Of course, things don’t go according to plan, and over the course of the movie, people die in lots of awful ways, including:
- Strangled with their own intestines
- Getting a hatchet to the head
- Having an electric sander scrape off the back of a skull
- Being chainsawed between the legs and up, until they’re cut in half
- One guy having his mouth pressed against a table and then Victor kicks the guy’s head from behind (kind of a variation on the old “curb job”)
- Getting chopped in half and having their skin pulled off
As you can see, the reason this movie was released unrated was because of all the gore. And while HATCHET 2 is an okay horror flick overall, it’s the gore that’s the draw here, if you’re into that kind of thing. Although I saw the original HATCHET in a movie theater and I remember it being pretty gory as well, that one somehow got an R rating.

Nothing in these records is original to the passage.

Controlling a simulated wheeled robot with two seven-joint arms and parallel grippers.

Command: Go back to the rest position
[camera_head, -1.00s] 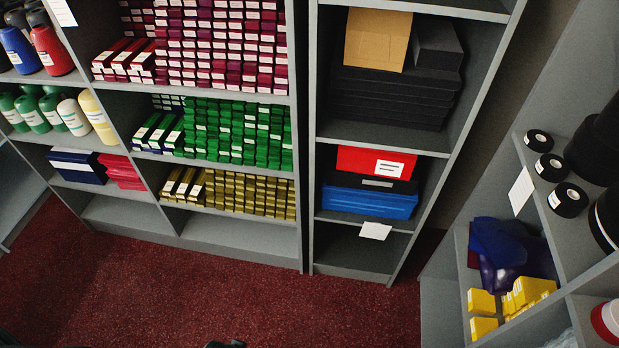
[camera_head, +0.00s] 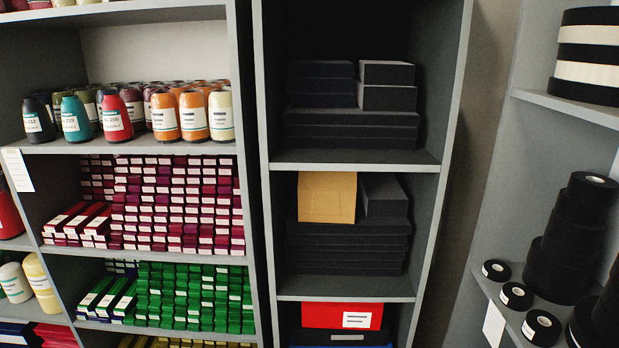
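Neither of my grippers shows in the head view, so I cannot see whether they are open or shut or where they are. The view is filled by shelving. The task names no object of its own.
Grey shelves hold labelled bottles (camera_head: 165,113), maroon boxes (camera_head: 175,205), green boxes (camera_head: 195,298), black foam blocks (camera_head: 350,127), a tan cardboard piece (camera_head: 327,197) and a red box (camera_head: 342,315). Black tape rolls (camera_head: 541,327) stand on the right shelf. The floor is out of view.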

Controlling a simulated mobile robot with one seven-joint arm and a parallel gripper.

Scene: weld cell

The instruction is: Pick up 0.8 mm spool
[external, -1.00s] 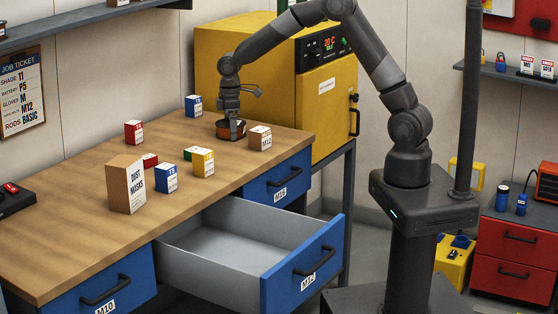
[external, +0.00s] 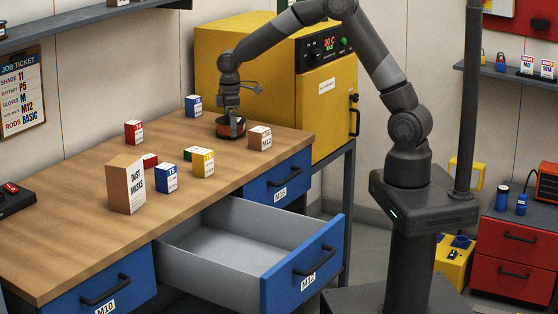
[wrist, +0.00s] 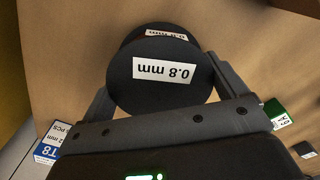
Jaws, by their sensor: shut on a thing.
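The 0.8 mm spool (wrist: 160,92) fills the top middle of the wrist view, a dark round spool with a white "0.8 mm" label. In the external view the spool (external: 231,129) shows as a small dark and orange-brown round thing at the back of the workbench. My gripper (wrist: 162,80) has one finger on each side of the spool and is shut on it. In the external view my gripper (external: 231,118) points down onto it. The spool looks at or very near the bench top; I cannot tell whether it touches.
A brown M12 box (external: 260,138) stands close to the right of the spool. A blue box (external: 194,105) is behind left. Several boxes and a dust masks carton (external: 126,184) stand farther forward on the workbench (external: 80,225). An open drawer (external: 230,245) juts out below. A yellow oven (external: 235,60) stands behind.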

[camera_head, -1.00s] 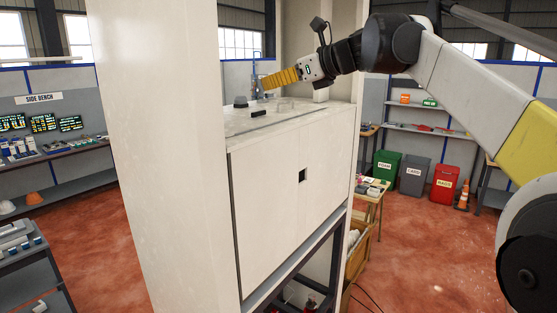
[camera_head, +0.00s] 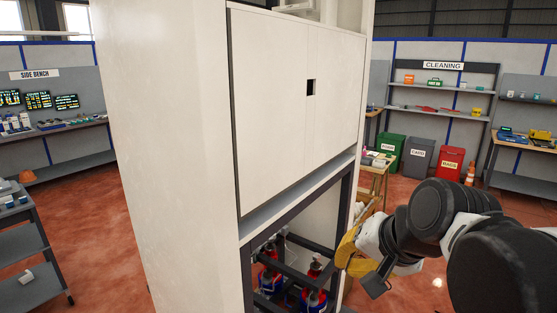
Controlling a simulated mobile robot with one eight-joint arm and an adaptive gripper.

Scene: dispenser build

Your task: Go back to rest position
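My gripper (camera_head: 350,250), with yellow fingers, is low at the right of the head view, beside the lower right edge of the white dispenser cabinet (camera_head: 275,105). The fingers are seen edge-on and partly hidden by my own wrist, so I cannot tell whether they are open or shut. I see nothing held in it. Below, an open dark frame (camera_head: 300,195) holds red and blue items (camera_head: 314,297).
Green, grey and red bins (camera_head: 447,162) stand under the cleaning shelves. A side bench (camera_head: 62,130) and a grey cart (camera_head: 28,262) are at the left. The red floor shows between them.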

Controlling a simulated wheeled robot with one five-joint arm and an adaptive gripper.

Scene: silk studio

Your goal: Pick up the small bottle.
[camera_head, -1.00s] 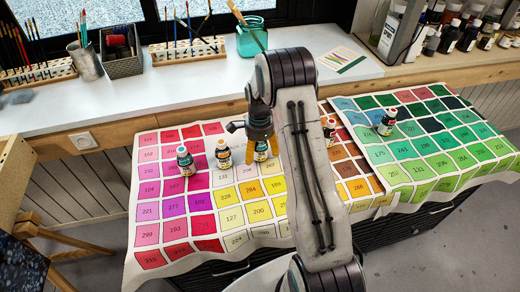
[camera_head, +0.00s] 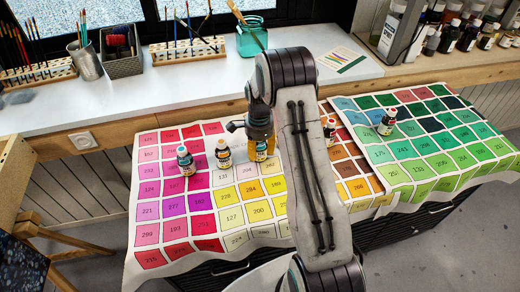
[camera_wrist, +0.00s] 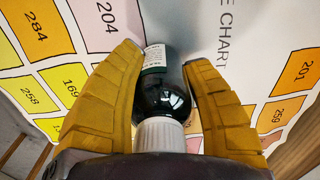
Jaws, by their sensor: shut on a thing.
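The small bottle (camera_head: 261,155) is dark with a pale label and stands on the colour-chart cloth (camera_head: 232,215), partly covered by my gripper in the head view. My gripper (camera_head: 261,143) is shut on it, with the yellow fingers on either side. In the wrist view the bottle (camera_wrist: 162,100) lies between the two fingers, its whitish ribbed cap (camera_wrist: 160,135) toward the palm. I cannot tell whether its base is clear of the cloth.
Another bottle (camera_head: 387,123) stands on the green chart (camera_head: 430,185). A white counter (camera_head: 190,95) runs behind.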

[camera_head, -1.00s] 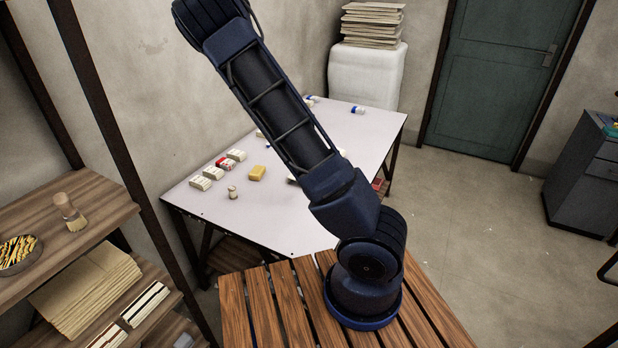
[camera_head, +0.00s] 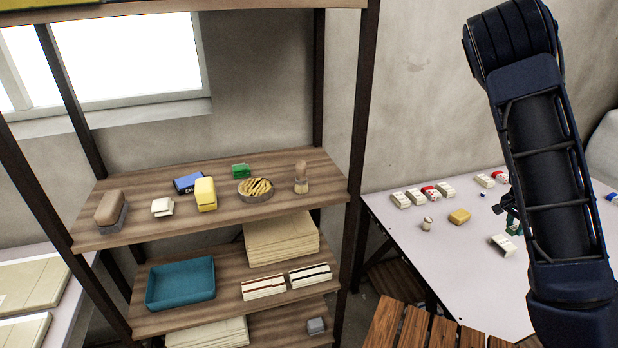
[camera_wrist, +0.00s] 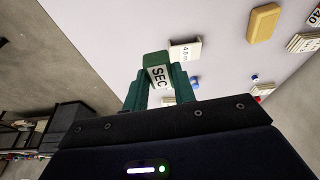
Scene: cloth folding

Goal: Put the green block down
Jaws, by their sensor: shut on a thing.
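My gripper (camera_wrist: 158,82) shows its two green fingers in the wrist view. They are shut on a green block (camera_wrist: 155,59) with a white label reading "SEC". The block is held over the pale table (camera_wrist: 112,22); I cannot tell its exact height. In the head view my gripper (camera_head: 511,213) is small and partly hidden behind my arm, above the same table (camera_head: 465,275). Another green item (camera_head: 240,170) lies at the back of the shelf's top board.
The wooden shelf (camera_head: 225,222) at left holds a brush (camera_head: 301,178), a round dish (camera_head: 255,190), a yellow block (camera_head: 205,194) and a blue box (camera_head: 188,182). On the table are several small boxes (camera_head: 401,200), a yellow sponge-like block (camera_head: 459,216) and a white box (camera_head: 503,245).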

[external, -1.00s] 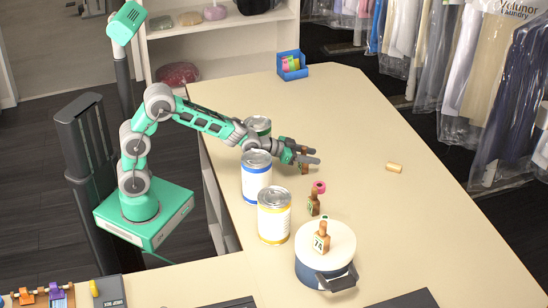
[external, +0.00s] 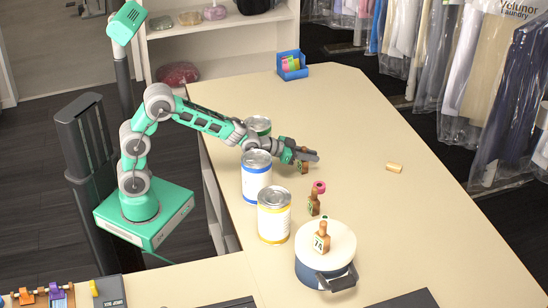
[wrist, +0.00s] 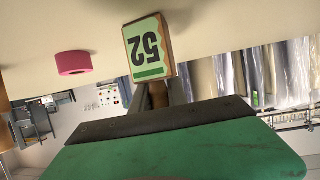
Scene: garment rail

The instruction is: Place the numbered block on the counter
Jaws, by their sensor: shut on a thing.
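A brown numbered block (external: 303,167) with a narrow neck is at my gripper on the counter's left half, behind the pink ring. In the wrist view its pale green label reads 52, upside down (wrist: 147,48). My gripper (external: 312,156) is shut on this block by its neck; the fingers partly hide it in the external view. I cannot tell whether its base touches the counter (external: 350,120). A second brown numbered block (external: 314,205) stands nearer the camera. A third, labelled 74 (external: 322,238), stands on the white lid of a blue pot (external: 310,270).
A blue-banded can (external: 257,178), a yellow-banded can (external: 274,216) and a third can (external: 258,125) stand along the left edge, close to my arm. A pink ring (external: 319,187) and a small tan piece (external: 394,167) lie on the counter. The counter's far middle is clear.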

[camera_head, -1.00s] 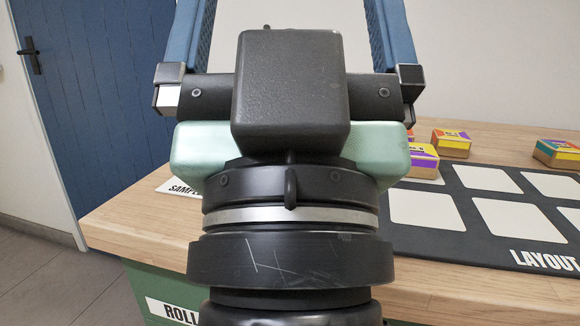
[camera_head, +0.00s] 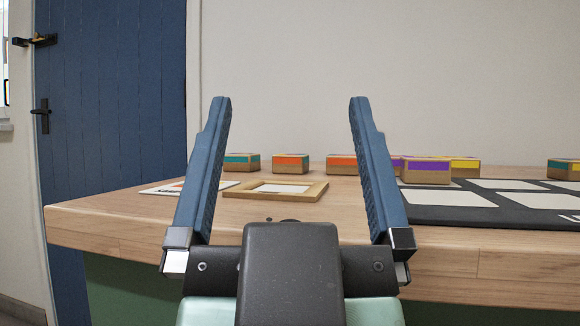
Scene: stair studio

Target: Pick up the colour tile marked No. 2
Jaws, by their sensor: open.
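Several small tan block-like tiles with coloured bands stand on the wooden bench: a teal one (camera_head: 242,162), an orange one (camera_head: 290,163), another orange one (camera_head: 341,165) partly behind my right finger, a purple one (camera_head: 426,171), a yellow one (camera_head: 465,166) behind it, and a teal one (camera_head: 564,169) at the far right. No number is readable on any, so I cannot tell which is No. 2. My gripper (camera_head: 290,104) is open and empty. Its two blue fingers point up in the picture, wide apart, with the tiles seen between and beyond them.
A wooden frame with a white centre (camera_head: 315,187) lies on the bench (camera_head: 110,213), beside a white card (camera_head: 160,188). A black mat (camera_head: 430,213) with white squares covers the right side. A blue door (camera_head: 110,100) and a bare wall are behind.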

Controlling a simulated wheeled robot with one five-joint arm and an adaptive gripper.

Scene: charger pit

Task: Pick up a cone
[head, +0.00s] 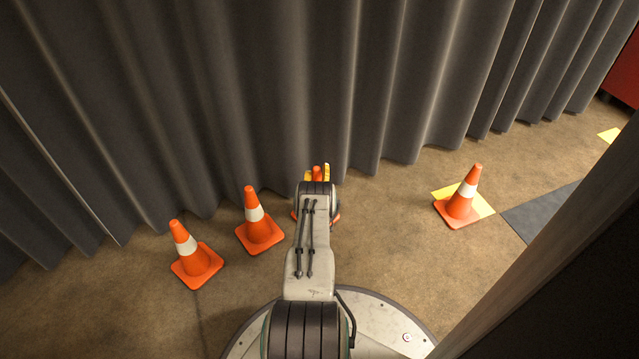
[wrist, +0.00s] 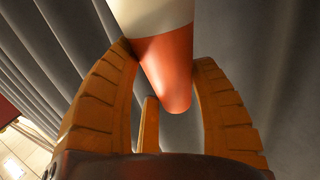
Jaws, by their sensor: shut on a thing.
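An orange cone with a white band (wrist: 165,65) stands between the yellow fingers of my gripper (wrist: 165,85) in the wrist view, its tip toward the camera. My gripper is shut on this cone near its upper part. In the head view my gripper (head: 317,173) is beyond my arm, with the cone's orange tip showing between the fingers. My arm hides most of this cone; bits of its orange base show at either side. Three other orange cones with white bands stand on the floor: one at far left (head: 194,257), one left of my arm (head: 257,222) and one at right (head: 461,199).
A grey pleated curtain (head: 230,80) hangs close behind the cones and my gripper. A yellow floor marking (head: 485,205) and a dark floor patch (head: 548,212) lie by the right cone. A dark post (head: 540,240) fills the lower right. Brown floor (head: 385,220) is clear right of my arm.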

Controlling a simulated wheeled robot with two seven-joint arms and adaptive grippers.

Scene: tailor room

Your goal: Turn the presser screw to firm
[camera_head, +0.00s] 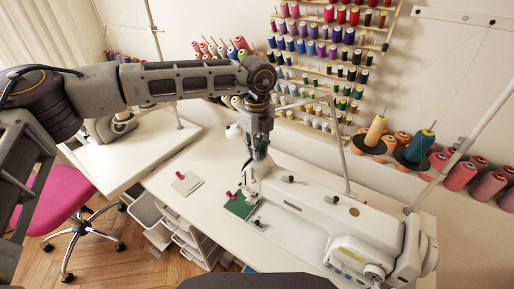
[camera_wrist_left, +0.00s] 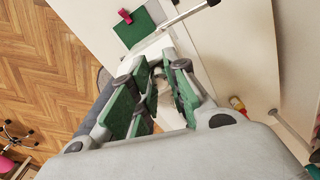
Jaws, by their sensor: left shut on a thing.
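A white sewing machine (camera_head: 320,212) stands on the white table, with its head end at the left. My left gripper (camera_head: 257,153) comes down from above onto the top of that head end, where the presser screw is. In the left wrist view, my left gripper's green-padded fingers (camera_wrist_left: 154,92) are close around the machine's head. The gripper is shut on the presser screw, which is hidden between the fingers. I cannot read the screw's setting. A green cloth (camera_head: 239,206) with a red clip lies under the head; the cloth (camera_wrist_left: 135,28) also shows in the left wrist view.
A pale card (camera_head: 187,184) with a red clip lies on the table (camera_head: 215,160) to the left. Thread cones (camera_head: 375,131) stand behind the machine, below racks of spools. A pink chair (camera_head: 60,203) and white drawers (camera_head: 190,243) are at the left. The table's left part is mostly clear.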

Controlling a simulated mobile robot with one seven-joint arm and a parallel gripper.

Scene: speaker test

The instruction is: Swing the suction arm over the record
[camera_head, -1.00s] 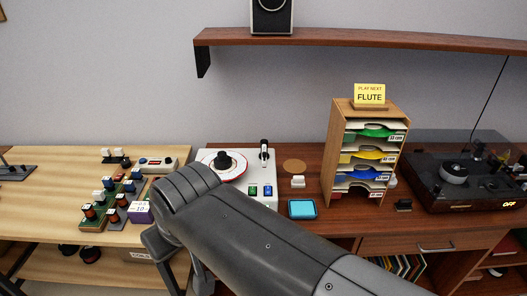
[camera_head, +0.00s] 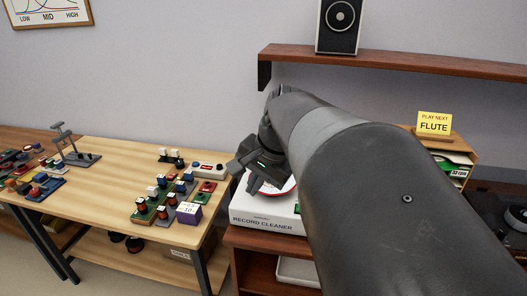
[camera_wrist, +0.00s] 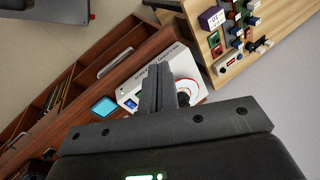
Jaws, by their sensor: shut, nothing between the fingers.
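The white record cleaner (camera_head: 264,217) stands on the brown desk, partly behind my arm in the head view. A red-rimmed record (camera_head: 287,188) on its top shows only in part. In the wrist view, my gripper (camera_wrist: 159,68) has its two fingers together, with nothing between them. They cover part of the cleaner (camera_wrist: 127,93), and the record (camera_wrist: 194,89) shows just to their right. From these views I cannot tell the gap between fingertips and cleaner. The suction arm is not visible in the head view, where my arm blocks that side, and I cannot make it out in the wrist view.
A light wood table (camera_head: 110,178) with several small coloured blocks and a purple box (camera_head: 188,213) is at left. A record rack (camera_head: 459,158) with a yellow FLUTE sign (camera_head: 433,122) stands at right. A blue pad (camera_wrist: 104,107) lies beside the cleaner. A shelf (camera_head: 400,62) with a speaker (camera_head: 339,26) is above.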

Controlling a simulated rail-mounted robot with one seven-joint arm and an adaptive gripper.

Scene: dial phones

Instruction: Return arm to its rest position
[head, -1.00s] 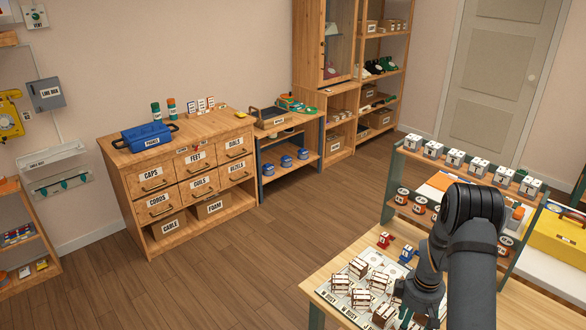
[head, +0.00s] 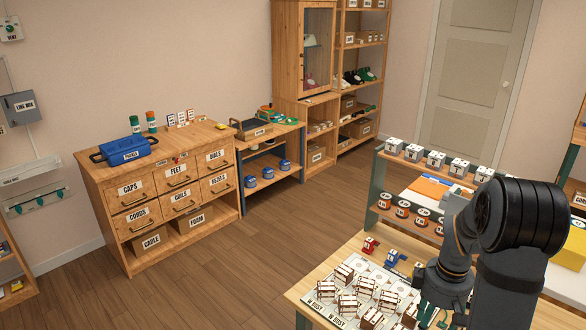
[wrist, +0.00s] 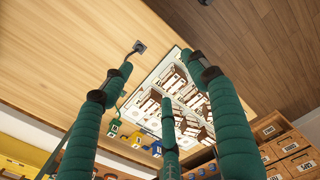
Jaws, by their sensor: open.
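My arm (head: 515,235) reaches in from the right in the head view, bent over the wooden workbench (head: 300,290). My gripper (head: 440,298) hangs low at the bench's right part, partly cut off by the frame and overlapped by the arm. In the wrist view my gripper (wrist: 163,80) shows three teal-green fingers spread apart, with nothing held between them. Beyond the fingers lies a pale board (wrist: 182,62) carrying several white and brown blocks. Whether the fingers touch anything on the bench cannot be told.
Small red (head: 370,246) and blue (head: 392,258) pieces sit beside the board. A yellow case (head: 567,238) is at right. Open floor (head: 270,250) lies between the bench and the drawer cabinet (head: 160,200).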

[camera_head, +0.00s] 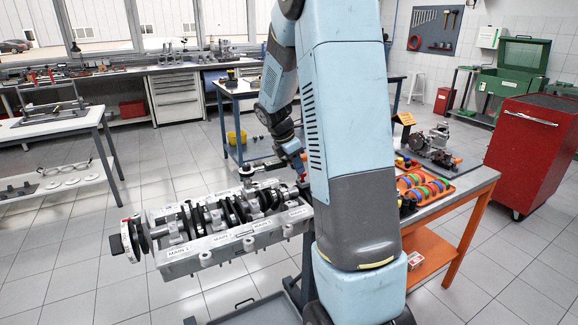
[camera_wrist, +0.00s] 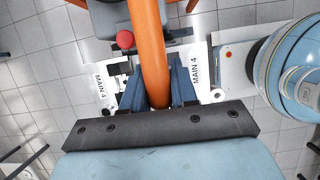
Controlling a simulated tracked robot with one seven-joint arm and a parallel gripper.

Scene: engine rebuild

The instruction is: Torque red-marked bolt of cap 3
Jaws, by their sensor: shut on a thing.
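The engine block (camera_head: 238,245) with its crankshaft (camera_head: 190,222) sits on a stand left of my arm in the head view. Labels such as MAIN 1 run along its side. Cap 3 and the tool's working end are not clear.
An orange-legged table (camera_head: 470,190) right of my arm bears an orange tray (camera_head: 425,187) of coloured rings and a small engine (camera_head: 435,145). A red cabinet (camera_head: 530,150) stands further right. A blue-legged table (camera_head: 232,90) is behind. Tiled floor lies clear at left.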

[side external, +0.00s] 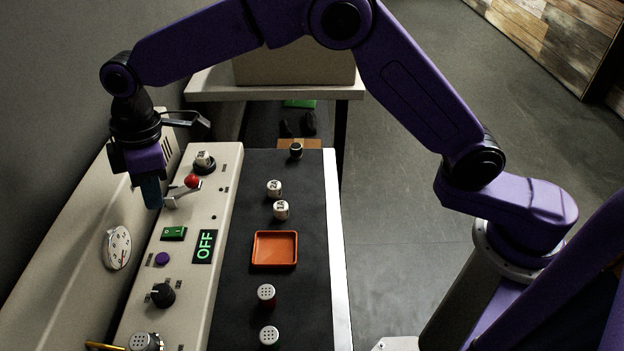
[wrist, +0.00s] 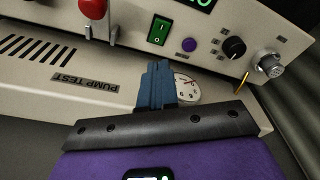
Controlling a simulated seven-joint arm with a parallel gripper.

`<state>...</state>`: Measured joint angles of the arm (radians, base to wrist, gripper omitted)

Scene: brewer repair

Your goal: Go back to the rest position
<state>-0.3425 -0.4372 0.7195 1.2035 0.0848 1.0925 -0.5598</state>
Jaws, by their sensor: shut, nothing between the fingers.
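My gripper (side external: 152,192) hangs over the left part of the beige control panel (side external: 226,190), above the panel and left of the red-knobbed lever (side external: 192,181). In the wrist view its blue fingers (wrist: 157,84) are together with nothing between them. They overlap part of the round white gauge (wrist: 186,88) in that view. The gauge also shows in the side view (side external: 117,247). The green rocker switch (side external: 174,233) and the lit OFF display (side external: 205,246) are on the panel, below the gripper in the side view.
A dark mat (side external: 310,200) right of the panel holds an orange tray (side external: 275,262), two white-topped pieces (side external: 274,188) and two shaker-like caps (side external: 267,293). A black knob (side external: 163,295) and purple button (side external: 162,259) sit on the panel. A box (side external: 295,62) stands behind.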

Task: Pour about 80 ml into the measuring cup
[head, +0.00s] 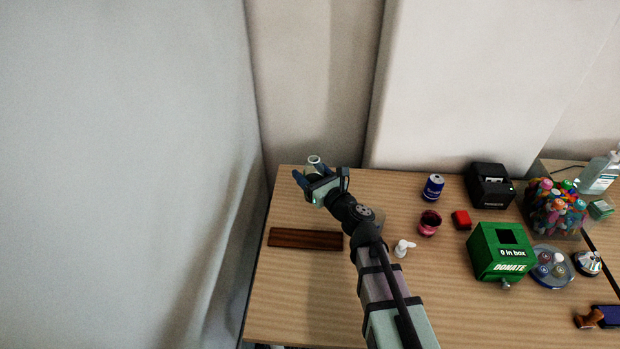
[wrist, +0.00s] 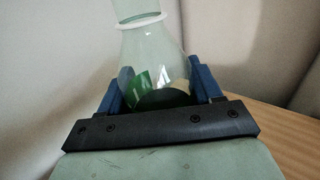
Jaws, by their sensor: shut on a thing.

But as we know from those “Director’s Cut” DVD releases, the difference between an R Rating, and the MPAA rejecting a film for that rating, can be just a matter of two or three minutes’ worth of explicit violence. That violence, in HATCHET 2, is exaggerated and cartoony, and I can’t imagine anyone could really be offended by it. And I think director Adam Green and his studio should be applauded for bypassing the MPAA and releasing HATCHET 2 unrated, even if they didn’t fully succeed at it and the movie got pulled early.
Overall, I thought HATCHET 2 was an improvement over the first film. The tone is more serious. The acting is better. We’ve got Tony Todd in a main role here (instead of just the cameo he had in the first film) and he’s always entertaining – even in stuff like this, and the even worse ARE YOU SCARED 2 (2009). I just wish the guy could get better movies to be in! Danielle Harris as Marybeth is pretty good, too, and is sympathetic as the last of the Dunsteds.
And the Victor Crowley scenes are way over the top, just as they should be.
I reviewed the first movie before we started giving ratings. But if I gave the first HATCHET one knife, let’s say, then HATCHET 2 certainly deserves two or even two and a half.
In other words, HATCHET 2 is worth the price of a DVD rental. Check it out.